The proposed method can be extended in a number of ways:

  • Scenes can be split up into chunks. Currently, a lot of empty air and invisible underground voxels are rendered (but never seen). Splitting up the scene into chunks and omitting chunks that do not require rendering both improves performance (while also reducing the memory footprint) and allows invisible parts of the scene to be rendered only when they come into view. Additionally, the scene size is no longer restricted, since shapes are only queried when rendering chunks that contain them.
  • Perspective transformation can be added. For many 3D applications, perspective rendering is preferred over isometric rendering.
  • A level of detail criterion can be added. Currently, all voxels are rendered at the maximum resolution. It would however be possible to render half or quarter resolution layers that can be displayed for distant parts of the scene until the camera comes closer. Note that this only makes sense when perspective is used, since distant objects don't become smaller in isometric renderers.
  • A depth buffer can be used while rendering. If we have a depth buffer, traditional 3D models can be rendered into the scene. One could then compose a hybrid scene, for example an environment with voxel terrain that has traditional 3D objects interacting with it.

The proposed method has some drawbacks too:

  • The camera pitch angle must be within a certain range. If the camera is pitched horizontally enough, you can see too far under the layers. Voxels that should not be seen are then revealed, creating messy images.
  • Layers need to be pre-rendered. Another rendering pass is required for dynamic objects. Rendering large moving objects could be slow. This performance hit can be avoided by using a depth buffer while rendering the scene; after the chunks have been rendered, dynamic objects can then be inserted into the scene as traditional 3D models using the populated depth buffer.
  • Rendering is still quite slow compared to traditional 3D rendering. There must be a good reason for using voxels to make this method interesting. Once the layers have been rendered though, this method can be implemented in almost every framework and on almost every device, no 3D hardware or software is required (the CSS renderer shows it even works in plain HTML for example).

In closing, I am personally most interested in trying out hybrids where layered voxel rendering is used for things like terrain and foliage, while most moving and interactive objects are rendered using standard 3D geometries. The isometric variant demonstrated in the interactive example above could be interesting for rendering overviews of larger areas. This technique was surprisingly easy to deploy on low tech platforms, which makes it useful for quick preview purposes as well.

Appendix: procedurally generating islands

The islands displayed by the renderer are essentially decorated heightmaps; heightmaps are grayscale images, where black pixels represent the lowest height and white pixels the highest height. This heightmap can be translated into a three dimensional terrain. Figure 4 shows the steps the algorithm takes to create the heightmap and transform it into an island.

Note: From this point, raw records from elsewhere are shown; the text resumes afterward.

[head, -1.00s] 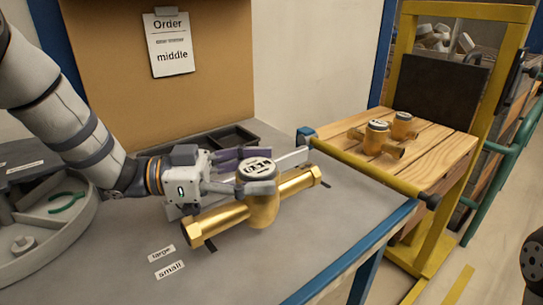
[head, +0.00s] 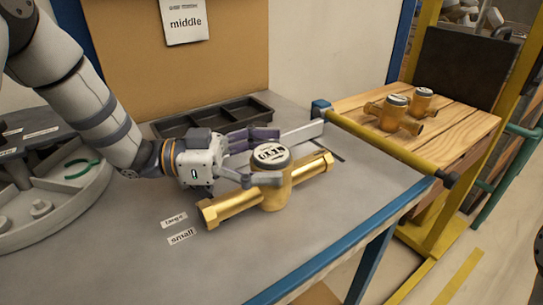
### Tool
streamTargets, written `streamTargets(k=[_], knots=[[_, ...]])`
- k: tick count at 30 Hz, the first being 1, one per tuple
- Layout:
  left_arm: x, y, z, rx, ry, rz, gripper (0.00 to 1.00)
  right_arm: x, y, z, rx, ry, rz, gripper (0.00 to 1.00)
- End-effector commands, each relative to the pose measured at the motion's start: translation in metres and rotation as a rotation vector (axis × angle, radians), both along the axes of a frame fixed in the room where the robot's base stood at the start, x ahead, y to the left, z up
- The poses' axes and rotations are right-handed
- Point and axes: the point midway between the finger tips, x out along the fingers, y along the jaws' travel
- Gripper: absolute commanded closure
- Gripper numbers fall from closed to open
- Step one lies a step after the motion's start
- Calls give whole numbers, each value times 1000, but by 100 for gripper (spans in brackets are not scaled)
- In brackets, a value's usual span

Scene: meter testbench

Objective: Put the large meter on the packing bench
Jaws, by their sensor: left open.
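The large meter (head: 272,190) is a brass body with a long horizontal pipe and a dark-rimmed round dial on top. It lies on the grey table (head: 300,245). My left gripper (head: 262,158) is open at the meter's left side, with one finger in front of the meter's upper body and the other behind it. Whether the fingers touch the meter cannot be told. The packing bench (head: 447,145) has a wooden slat top and stands to the right, past a yellow rail. My right gripper is not in view.
Two smaller brass meters (head: 395,113) (head: 422,102) stand on the packing bench. A black divided tray (head: 215,118) lies behind my left gripper. A yellow rail (head: 385,150) runs along the bench's near edge. Labels (head: 181,236) lie on the table. A round grey tray (head: 60,190) is at left.

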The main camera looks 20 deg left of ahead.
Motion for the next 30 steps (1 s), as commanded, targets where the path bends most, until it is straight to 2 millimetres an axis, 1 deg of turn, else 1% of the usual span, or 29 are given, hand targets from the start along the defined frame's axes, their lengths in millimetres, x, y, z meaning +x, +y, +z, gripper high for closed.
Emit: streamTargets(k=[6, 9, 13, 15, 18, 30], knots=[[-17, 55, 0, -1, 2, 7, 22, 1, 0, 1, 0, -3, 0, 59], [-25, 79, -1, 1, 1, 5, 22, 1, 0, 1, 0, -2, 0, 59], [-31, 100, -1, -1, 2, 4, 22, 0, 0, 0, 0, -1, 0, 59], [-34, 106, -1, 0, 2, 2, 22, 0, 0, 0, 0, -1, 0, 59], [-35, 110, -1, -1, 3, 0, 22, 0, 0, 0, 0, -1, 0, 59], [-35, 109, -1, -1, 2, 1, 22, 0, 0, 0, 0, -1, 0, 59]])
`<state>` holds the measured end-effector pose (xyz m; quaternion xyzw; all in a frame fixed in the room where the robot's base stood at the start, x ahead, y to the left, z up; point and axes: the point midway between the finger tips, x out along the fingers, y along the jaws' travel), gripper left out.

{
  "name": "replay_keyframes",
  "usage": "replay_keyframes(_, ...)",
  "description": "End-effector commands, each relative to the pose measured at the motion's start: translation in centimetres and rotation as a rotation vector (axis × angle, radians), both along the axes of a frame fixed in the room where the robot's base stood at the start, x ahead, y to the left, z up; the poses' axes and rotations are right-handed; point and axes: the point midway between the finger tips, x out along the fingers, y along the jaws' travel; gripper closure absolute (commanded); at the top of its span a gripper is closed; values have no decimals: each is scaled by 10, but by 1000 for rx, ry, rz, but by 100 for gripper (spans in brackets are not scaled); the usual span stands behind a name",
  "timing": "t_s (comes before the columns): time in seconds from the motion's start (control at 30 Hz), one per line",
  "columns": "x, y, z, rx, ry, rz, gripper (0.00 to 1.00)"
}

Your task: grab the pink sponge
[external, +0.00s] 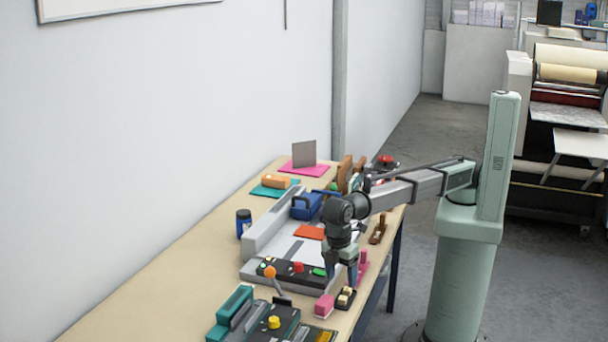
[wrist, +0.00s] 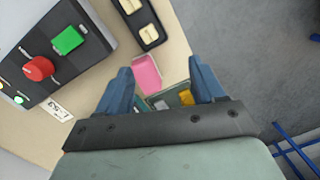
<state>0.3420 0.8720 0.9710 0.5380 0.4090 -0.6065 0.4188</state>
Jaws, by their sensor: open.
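The pink sponge (external: 324,306) lies on the near part of the wooden table, close to its right edge. It also shows in the wrist view as a pink block (wrist: 146,74), between the two fingers in the picture and nearer the left one. My gripper (external: 341,278) points down above the table, a little behind the sponge in the external view. Its fingers (wrist: 160,70) are spread with nothing held between them. The sponge appears below the fingertips and apart from them; the exact height gap is hard to tell.
A black tray (external: 345,299) with cream blocks sits right beside the sponge. A grey machine with a black control panel (external: 290,272) and buttons is to the left. A teal-and-black device (external: 275,325) stands in front left. The table's right edge is close.

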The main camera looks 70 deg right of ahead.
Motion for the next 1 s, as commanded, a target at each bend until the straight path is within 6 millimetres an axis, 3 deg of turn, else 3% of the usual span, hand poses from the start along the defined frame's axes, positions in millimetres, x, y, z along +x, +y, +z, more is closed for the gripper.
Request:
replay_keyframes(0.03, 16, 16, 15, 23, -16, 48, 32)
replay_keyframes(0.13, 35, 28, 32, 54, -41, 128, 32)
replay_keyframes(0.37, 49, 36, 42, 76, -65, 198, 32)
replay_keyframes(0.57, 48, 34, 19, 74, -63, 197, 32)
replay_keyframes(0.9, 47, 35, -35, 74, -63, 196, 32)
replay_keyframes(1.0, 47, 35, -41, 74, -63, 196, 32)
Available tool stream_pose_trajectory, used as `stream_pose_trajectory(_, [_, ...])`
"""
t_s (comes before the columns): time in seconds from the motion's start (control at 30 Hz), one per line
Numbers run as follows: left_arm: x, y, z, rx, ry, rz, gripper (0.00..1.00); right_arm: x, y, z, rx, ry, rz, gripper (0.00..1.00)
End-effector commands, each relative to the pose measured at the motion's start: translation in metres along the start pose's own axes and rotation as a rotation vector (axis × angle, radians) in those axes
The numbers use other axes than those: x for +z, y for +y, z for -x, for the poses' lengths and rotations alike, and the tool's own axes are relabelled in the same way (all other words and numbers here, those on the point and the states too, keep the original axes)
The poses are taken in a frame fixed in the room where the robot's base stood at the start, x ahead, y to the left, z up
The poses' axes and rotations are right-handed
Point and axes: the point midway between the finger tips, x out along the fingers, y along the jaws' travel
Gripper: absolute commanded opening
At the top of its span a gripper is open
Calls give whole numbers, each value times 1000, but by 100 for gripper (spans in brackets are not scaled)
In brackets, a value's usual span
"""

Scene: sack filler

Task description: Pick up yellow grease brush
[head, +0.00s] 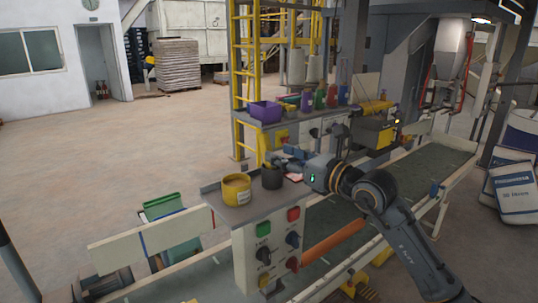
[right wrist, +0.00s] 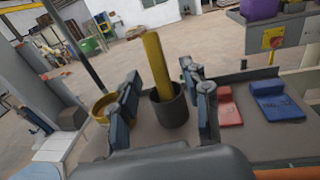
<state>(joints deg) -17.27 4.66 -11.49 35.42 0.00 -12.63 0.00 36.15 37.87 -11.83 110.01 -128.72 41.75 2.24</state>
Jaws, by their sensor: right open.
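The yellow grease brush (right wrist: 156,66) stands in a dark cup (right wrist: 170,109) with its handle up and tilted slightly left; its lower end is hidden inside. The cup (head: 271,179) also shows in the head view, on the panel top beside a yellow tin (head: 237,190). The brush cannot be told clearly there from the yellow ladder behind. My right gripper (head: 282,161) is open near the cup. In the right wrist view its fingers (right wrist: 161,82) lie on either side of the brush in the picture, apart from the handle. My left gripper is not in view.
A red pad (right wrist: 229,106) and a blue pad (right wrist: 277,100) lie right of the cup. The tin (right wrist: 102,106) is partly behind my left-hand finger. A shelf with a purple bin (head: 265,111) and several bottles stands behind. A conveyor (head: 448,160) runs alongside.

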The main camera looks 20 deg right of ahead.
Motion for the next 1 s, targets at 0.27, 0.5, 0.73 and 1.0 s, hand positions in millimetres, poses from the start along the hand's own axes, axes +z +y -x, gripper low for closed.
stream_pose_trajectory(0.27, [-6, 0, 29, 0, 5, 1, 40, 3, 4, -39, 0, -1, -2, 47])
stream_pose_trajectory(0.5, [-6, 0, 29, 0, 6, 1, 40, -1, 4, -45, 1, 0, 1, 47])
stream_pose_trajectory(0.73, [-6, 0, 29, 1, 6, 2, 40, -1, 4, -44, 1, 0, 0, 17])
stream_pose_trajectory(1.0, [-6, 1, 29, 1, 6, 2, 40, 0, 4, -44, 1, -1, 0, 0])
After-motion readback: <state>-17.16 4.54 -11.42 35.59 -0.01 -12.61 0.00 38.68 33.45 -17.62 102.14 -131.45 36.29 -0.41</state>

Figure 4: The stages of generating an island.
  1. Because the generated terrains are islands, they should be surrounded by water on all sides. To ensure this property, the entire heightmap is multiplied by a "flare" (seen in step 1 of figure 4). The height of the flare depends on the distance to the island center, and will be $1$ in the center of the island and $0$ outside the island radius. The value is $(\frac{cos(\pi \cdot d) + 1}{2})^f$, where $d$ is the distance towards the island center in the range $[0, 1]$ and $f$ is a power that can be decreased to raise the island edges, and increased to lower the edges. Increasing $f$ thus gives the island a more pointy shape, while decreasing it increases the islands surface area.
  2. The heightmap is multiplied by coherent random noise; I used cubic noise with several octaves, but Perlin noise or simplex noise would suffice as well. Step 2 shows a random noise multiplied by the flare in step 1.
  3. The island heightmap in step 2 still looks a bit bland. It is too round, too predictable, and boring to look at because there are no interesting details or terrain features on it. In reality, terrain is shaped by erosion. This is a fairly intensive process to simulate, but a similar effect can be created using a simple trick. This step shows the heightmap from step 2 after multiplying it by a constant number and applying a power to it. Each height value $h$ thus becomes $m \cdot h ^ p$ where $m$ is a multiplier with a value over $1$ and $p$ is a power value over $1$. Because all heightmap values are in the range $[0, 1]$, applying power $p$ makes all values lower, but valleys are lowered more than peaks; therefore, mountain features are exaggerated. Because all height values become lower, every value is multiplied by a constant higher than $1$ to make sure the island does not become too flat. After applying this process, two mountains become clearly visible.
  4. Color is applied to the heightmap using a gradient. Steps 1 to 3 also use a color gradient to colorize the island, but it's a simple one going from black to white. A more elaborate gradient starting at blue, going through a sand colored beach phase, passing through a green forest phase and ending in a brown rock colored phase gives the island natural colors. Applying this gradient is not really enough: terrain color is not just influenced by altitude, but also by slope. A steep slope in a forest colored area should get a more rocky color, even though it is not yet at mountain height. To do this, I sample the gradient at a further point if the terrain is steep. Instead of sampling the gradient at $h$, I sample it at ${h ^ {\vec{n} \cdot \vec{u}}} ^ x$ where $\vec{n}$ is the surface normal of the terrain at the current location, $\vec{u}$ is a unit vector pointing upwards and $x$ is a power in the range $[0, 1]$. The dot product of $\vec{n}$ and $\vec{u}$ will give a number in the range $[0, 1]$, which can be applied as a power to $h$ in the range $[0, 1]$ to increase it towards $1$ when the difference between $\vec{n}$ and $\vec{u}$ becomes greater. Lowering $x$ reduces the influence of terrain slope on the position the gradient is sampled at.
  5. The island in step 4 has a strange feature: the mountain top is flat. At the plateau, all height values are $1$. I have chosen the multiplier and power values from step 3 such that heightmap values can be higher than $1$, but they are capped. In this step, I lower these plateaus again by subtracting $h - 1$ from the height value. Instead of applying the island gradient, a volcano gradient is used that shows lava colors as the pit becomes deeper.
  6. The island is decorated by trees and huts in the final step. Trees grow only within a certain height range, and are colored a little darker when they grow on the islands shadow side. The village is placed near flat and low terrain.